La Pasión de Cristo en torno a las Murallas
Cae la tarde. El viento de Gredos atraviesa el Valle Amblés y acaricia el promontorio donde se asienta la ciudad milenaria. Los vencejos trazan en el aire su danza negra y precisa. Hay un leve rumor de palabras expectantes, de respeto silente. Las miradas se cruzan al sentir, a lo lejos, un tambor. Es primavera en Ávila.
Los abulenses y quienes visitan la ciudad, contagiados por el misticismo pétreo del lugar donde abrió los ojos Santa Teresa de Jesús, esperan pacientes a que se agolpen los recuerdos y los anhelos, o aguardan a conectar con la raíz de una tradición que es pilar de una cultura que discurre por cinco siglos.
Ávila muestra durante diez días -del Viernes de Dolores al Domingo de Resurrección- su faceta más honda que, como toda expresión de una sociedad abierta, esconde en su interior múltiples caras. Ávila ofrece la oportunidad de verter promesas, aflorar lágrimas y hacer germinar el regocijo en procesiones austeras y sobrecogedoras, y en estaciones de penitencia con aromas de fiesta, marchas de corte triunfal, bordados, palios y aplausos.

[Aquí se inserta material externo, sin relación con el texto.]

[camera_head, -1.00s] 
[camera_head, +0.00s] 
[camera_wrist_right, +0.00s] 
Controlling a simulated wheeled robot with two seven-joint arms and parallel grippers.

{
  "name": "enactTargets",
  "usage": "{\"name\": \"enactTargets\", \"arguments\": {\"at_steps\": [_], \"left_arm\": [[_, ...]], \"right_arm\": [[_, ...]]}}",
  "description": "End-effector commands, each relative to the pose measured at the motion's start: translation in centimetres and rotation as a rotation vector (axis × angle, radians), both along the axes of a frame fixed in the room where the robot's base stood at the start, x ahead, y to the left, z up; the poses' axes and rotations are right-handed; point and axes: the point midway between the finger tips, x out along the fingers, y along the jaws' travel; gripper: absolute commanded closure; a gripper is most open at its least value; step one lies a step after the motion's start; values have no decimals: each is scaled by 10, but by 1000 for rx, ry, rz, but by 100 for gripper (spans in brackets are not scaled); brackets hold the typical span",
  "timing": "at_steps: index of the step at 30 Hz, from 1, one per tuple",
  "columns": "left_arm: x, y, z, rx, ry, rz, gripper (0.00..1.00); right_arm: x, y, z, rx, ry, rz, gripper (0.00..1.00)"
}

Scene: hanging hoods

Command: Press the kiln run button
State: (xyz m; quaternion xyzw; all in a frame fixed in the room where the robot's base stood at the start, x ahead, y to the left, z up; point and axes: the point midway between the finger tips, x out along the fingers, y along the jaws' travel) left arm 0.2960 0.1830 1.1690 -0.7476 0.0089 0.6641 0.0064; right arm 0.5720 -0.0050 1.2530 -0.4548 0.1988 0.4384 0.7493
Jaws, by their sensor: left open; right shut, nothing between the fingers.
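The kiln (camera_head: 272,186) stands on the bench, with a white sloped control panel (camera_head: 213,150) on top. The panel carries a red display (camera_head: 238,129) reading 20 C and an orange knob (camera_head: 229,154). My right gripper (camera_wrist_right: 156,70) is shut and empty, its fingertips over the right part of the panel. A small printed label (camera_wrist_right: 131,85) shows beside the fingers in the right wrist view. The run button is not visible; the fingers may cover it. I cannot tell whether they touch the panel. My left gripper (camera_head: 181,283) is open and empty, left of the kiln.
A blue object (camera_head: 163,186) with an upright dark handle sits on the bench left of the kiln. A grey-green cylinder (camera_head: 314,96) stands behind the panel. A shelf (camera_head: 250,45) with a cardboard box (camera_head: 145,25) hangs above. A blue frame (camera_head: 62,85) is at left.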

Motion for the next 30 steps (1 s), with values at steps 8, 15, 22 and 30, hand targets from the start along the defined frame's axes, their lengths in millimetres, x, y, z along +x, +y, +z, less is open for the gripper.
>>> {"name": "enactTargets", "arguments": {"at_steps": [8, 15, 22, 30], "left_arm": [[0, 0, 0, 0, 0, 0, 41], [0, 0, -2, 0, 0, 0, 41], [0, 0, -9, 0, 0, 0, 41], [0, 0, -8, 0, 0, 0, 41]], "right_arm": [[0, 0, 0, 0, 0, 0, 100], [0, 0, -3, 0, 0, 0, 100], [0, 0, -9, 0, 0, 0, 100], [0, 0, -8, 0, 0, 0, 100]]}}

La ciudad salta los muros del tópico para hacer testigo a sus Murallas de la esencia y la evolución del arte, el sentir y la fe del pueblo en la Semana Santa.
Ávila tiene un faro, la torre de la Catedral, y un espigón circular de piedra dorada y viva contra el que se baten las olas de un mar de nazarenos, cirios y bandas que durante una semana, la Semana, anuncian el Martirio del Hijo de Dios y proclaman Su Resurrección. Unos días clave del calendario, perfectos para captar el alma de una ciudad que mira incesantemente al cielo desde su sólido trono granítico, y quizás también para reencontrarse con uno mismo en el tiempo en que la Vida vence a la Muerte.